BEGIN Available data

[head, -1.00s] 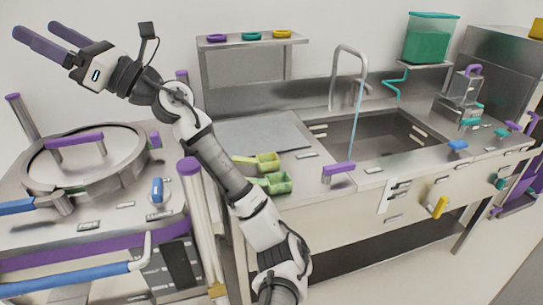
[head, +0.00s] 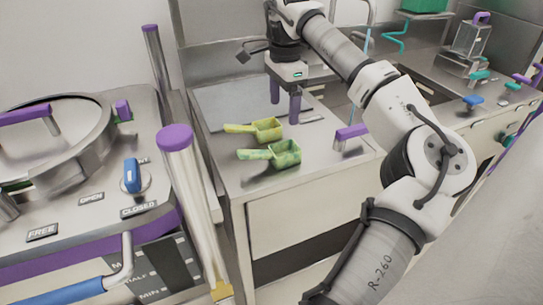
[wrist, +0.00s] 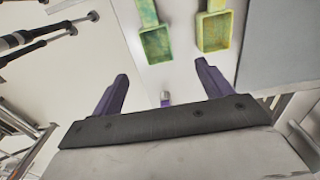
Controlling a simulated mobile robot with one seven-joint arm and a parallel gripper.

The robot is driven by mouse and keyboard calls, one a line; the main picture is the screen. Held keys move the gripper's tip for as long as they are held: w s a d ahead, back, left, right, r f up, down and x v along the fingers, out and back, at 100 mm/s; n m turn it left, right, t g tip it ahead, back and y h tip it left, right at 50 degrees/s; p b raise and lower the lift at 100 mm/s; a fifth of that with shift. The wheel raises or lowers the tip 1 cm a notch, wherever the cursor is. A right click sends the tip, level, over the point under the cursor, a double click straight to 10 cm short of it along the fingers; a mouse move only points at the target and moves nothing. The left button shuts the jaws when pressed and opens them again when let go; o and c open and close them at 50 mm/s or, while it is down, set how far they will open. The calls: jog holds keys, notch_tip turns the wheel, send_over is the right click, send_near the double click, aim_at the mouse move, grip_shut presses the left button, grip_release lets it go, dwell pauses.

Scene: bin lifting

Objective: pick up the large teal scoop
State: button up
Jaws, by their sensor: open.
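Two scoops lie on the steel counter, and neither looks clearly teal. The nearer one in the head view is green (head: 285,154), with its handle pointing left. The farther one is yellow-green (head: 268,129), lying parallel beside it. In the wrist view the green scoop (wrist: 155,42) is left and the yellow-green scoop (wrist: 213,32) is right, both at the top. My gripper (head: 285,112) points down with purple fingers apart, above the counter near the bowl end of the yellow-green scoop. In the wrist view my gripper (wrist: 162,72) has nothing between its fingers.
A grey mat (head: 235,102) lies behind the scoops. A purple-handled part (head: 350,132) stands right of them. A steel post with a purple cap (head: 175,138) and a lidded kettle (head: 75,135) are at left. The counter in front of the scoops is clear.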

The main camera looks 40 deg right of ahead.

END Available data

=== To do ===
Identify lines with the string "robot". Copy each one.

=== Correct answer ===
Controlling a simulated mobile robot with one seven-joint arm and a parallel gripper.
The robot is driven by mouse and keyboard calls, one a line; the main picture is the screen. Held keys move the gripper's tip for as long as they are held: w s a d ahead, back, left, right, r f up, down and x v along the fingers, out and back, at 100 mm/s; n m turn it left, right, t g tip it ahead, back and y h tip it left, right at 50 degrees/s; p b raise and lower the lift at 100 mm/s; a fifth of that with shift. The wheel raises or lowers the tip 1 cm a notch, wherever the cursor is. A right click sends the tip, level, over the point under the cursor, a double click straight to 10 cm short of it along the fingers; a mouse move only points at the target and moves nothing. The left button shuts the jaws when pressed and opens them again when let go; o and c open and close them at 50 mm/s or, while it is down, set how far they will open. The calls: jog holds keys, notch_tip turns the wheel, send_over is the right click, send_near the double click, aim_at the mouse move, grip_shut presses the left button, grip_release lets it go, dwell pauses.

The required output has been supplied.